--- Given data ---
## START

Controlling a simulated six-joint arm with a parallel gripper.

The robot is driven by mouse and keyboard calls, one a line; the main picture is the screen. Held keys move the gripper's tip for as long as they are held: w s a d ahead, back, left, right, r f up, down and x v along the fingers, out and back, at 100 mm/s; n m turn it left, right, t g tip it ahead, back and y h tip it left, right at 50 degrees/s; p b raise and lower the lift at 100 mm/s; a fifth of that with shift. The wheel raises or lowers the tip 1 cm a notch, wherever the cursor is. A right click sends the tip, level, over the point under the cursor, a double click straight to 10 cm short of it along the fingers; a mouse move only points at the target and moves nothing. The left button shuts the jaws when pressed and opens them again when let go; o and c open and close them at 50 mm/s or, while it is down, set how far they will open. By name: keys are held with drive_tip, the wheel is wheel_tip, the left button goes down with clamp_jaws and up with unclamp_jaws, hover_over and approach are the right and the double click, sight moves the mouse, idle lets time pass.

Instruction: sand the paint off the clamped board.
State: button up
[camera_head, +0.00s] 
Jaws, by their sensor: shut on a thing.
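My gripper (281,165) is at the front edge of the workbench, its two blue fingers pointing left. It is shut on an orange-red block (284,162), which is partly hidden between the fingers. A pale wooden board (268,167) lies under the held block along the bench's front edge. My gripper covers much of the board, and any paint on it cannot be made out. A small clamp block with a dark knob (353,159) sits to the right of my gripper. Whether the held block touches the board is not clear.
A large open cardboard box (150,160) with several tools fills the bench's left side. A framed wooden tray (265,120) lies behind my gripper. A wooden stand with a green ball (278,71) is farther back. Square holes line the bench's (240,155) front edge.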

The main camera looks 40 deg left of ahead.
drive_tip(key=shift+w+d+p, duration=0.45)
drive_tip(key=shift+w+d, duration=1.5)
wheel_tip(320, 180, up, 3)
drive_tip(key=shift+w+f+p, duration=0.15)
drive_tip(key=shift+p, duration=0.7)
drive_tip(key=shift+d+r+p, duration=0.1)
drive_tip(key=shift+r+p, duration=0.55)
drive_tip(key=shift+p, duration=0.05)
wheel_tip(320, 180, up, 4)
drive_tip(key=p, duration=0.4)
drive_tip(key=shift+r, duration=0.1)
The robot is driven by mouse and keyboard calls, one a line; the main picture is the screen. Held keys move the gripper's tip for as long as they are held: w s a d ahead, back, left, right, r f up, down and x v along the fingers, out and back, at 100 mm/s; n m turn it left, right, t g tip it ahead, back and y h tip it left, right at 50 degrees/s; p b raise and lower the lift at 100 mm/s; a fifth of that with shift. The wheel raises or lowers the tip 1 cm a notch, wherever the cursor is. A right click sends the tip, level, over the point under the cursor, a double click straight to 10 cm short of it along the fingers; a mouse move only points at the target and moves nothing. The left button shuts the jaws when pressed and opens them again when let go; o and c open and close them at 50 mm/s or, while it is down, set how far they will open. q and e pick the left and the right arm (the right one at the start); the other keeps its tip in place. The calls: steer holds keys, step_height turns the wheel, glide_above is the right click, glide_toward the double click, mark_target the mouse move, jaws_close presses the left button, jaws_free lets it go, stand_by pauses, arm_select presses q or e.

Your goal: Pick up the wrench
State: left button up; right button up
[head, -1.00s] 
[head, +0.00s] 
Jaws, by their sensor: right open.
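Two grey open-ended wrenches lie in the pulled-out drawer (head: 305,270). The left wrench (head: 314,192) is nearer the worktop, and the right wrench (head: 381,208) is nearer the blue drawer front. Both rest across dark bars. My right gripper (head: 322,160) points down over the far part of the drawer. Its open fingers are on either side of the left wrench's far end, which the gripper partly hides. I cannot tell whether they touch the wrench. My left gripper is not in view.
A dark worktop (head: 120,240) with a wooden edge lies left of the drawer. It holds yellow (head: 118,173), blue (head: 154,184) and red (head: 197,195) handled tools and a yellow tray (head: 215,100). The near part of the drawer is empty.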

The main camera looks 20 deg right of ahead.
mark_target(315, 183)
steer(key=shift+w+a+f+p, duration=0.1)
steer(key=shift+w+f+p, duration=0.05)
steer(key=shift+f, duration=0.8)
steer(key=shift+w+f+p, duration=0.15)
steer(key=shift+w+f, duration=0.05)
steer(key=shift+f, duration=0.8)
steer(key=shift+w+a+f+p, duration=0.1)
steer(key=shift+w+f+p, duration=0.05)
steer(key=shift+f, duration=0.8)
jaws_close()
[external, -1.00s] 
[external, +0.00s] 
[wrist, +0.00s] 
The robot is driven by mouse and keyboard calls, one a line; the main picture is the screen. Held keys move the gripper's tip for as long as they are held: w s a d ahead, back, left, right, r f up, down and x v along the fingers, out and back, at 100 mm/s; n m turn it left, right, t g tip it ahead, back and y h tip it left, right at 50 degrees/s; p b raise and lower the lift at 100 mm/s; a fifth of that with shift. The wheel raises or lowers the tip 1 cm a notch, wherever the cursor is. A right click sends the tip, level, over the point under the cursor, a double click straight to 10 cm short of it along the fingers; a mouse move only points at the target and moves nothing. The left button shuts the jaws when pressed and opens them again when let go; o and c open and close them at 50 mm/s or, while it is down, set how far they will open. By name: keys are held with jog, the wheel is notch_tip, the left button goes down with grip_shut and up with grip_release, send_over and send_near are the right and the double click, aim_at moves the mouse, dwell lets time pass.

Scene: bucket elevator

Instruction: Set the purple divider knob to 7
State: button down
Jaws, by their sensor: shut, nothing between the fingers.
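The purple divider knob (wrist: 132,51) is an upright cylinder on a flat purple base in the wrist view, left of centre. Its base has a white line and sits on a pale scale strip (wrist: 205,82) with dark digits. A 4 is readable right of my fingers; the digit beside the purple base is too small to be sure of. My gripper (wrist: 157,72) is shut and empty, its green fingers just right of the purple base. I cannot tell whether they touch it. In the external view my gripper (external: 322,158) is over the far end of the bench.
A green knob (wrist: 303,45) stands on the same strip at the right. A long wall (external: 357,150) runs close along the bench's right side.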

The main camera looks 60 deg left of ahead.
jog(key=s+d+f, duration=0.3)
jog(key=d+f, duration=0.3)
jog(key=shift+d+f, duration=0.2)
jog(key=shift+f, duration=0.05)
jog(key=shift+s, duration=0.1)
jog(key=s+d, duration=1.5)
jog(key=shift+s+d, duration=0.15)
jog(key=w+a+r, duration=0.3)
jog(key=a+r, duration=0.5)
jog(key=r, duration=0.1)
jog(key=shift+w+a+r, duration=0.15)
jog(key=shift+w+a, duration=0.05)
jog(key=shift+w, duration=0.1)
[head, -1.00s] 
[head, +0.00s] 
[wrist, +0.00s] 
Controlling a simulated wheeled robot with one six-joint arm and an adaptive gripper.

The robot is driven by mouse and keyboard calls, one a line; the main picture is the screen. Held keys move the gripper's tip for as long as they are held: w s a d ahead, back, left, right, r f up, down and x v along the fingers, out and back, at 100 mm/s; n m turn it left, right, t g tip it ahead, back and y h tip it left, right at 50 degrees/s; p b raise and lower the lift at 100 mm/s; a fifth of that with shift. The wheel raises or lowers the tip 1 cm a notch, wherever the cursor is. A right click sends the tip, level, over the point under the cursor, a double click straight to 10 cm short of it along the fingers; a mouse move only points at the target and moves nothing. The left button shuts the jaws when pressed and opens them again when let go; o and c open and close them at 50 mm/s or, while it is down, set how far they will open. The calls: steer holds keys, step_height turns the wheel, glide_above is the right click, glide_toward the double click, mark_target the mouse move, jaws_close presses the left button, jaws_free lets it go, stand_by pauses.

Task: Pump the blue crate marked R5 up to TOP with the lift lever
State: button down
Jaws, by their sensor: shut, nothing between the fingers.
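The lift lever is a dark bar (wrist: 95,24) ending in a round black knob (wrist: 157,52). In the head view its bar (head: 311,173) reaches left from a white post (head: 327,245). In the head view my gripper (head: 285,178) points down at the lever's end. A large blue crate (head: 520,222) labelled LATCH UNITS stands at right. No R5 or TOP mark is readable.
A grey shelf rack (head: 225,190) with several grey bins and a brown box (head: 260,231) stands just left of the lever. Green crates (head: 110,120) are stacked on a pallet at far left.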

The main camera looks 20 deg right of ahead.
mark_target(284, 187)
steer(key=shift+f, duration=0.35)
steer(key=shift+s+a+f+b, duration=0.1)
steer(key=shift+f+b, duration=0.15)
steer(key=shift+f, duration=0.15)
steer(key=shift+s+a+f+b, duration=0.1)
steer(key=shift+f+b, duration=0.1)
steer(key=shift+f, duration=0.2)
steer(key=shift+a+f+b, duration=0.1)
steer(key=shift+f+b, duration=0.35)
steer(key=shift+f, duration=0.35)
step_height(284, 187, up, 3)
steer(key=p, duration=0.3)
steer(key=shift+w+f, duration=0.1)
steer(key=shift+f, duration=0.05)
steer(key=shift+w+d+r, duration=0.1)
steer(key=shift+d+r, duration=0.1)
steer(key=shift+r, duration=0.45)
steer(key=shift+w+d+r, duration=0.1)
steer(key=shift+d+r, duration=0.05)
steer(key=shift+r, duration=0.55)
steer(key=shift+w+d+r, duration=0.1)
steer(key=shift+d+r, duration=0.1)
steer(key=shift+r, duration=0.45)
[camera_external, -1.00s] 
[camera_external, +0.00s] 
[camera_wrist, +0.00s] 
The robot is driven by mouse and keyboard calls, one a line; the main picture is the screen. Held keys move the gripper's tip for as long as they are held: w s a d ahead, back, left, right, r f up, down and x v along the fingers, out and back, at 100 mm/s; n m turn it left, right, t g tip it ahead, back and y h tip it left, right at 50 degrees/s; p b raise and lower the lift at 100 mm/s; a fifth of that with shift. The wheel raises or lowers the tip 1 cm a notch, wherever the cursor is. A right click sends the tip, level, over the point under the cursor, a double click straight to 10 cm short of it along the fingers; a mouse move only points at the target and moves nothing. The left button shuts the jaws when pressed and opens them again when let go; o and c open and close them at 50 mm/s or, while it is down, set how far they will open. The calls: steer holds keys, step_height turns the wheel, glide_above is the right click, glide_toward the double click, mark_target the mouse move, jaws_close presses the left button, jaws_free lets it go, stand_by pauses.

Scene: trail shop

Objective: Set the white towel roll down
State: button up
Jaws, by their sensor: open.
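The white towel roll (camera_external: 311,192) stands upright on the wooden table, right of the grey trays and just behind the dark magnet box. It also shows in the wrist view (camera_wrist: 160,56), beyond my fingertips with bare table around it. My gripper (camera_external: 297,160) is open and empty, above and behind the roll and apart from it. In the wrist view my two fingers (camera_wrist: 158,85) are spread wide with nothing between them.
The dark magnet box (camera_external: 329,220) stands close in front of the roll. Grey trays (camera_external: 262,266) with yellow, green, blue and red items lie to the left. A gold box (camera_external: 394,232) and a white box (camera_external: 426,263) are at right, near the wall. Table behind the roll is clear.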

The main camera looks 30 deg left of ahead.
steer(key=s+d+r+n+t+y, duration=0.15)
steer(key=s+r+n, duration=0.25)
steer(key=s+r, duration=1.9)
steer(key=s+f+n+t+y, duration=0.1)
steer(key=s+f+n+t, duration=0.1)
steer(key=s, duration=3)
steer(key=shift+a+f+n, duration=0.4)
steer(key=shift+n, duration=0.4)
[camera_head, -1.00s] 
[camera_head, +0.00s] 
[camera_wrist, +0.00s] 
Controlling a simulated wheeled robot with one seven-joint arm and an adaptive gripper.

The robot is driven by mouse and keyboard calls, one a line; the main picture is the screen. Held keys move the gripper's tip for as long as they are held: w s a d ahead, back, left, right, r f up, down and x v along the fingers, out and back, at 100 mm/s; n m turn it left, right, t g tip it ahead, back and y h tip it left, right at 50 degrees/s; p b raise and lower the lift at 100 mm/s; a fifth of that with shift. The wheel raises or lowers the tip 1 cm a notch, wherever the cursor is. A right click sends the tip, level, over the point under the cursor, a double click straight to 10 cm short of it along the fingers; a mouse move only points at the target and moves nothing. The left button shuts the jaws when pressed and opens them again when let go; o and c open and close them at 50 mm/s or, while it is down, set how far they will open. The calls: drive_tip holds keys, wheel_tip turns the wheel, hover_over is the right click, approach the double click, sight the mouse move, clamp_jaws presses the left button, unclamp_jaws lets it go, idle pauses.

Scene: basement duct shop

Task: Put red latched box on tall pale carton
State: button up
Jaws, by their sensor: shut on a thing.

## END

--- Task to complete ---
Where a line in the material above holds "Controlling", copy that line.

--- Task solution ---
Controlling a simulated six-joint arm with a parallel gripper.
Controlling a simulated wheeled robot with one six-joint arm and an adaptive gripper.
Controlling a simulated wheeled robot with one seven-joint arm and an adaptive gripper.

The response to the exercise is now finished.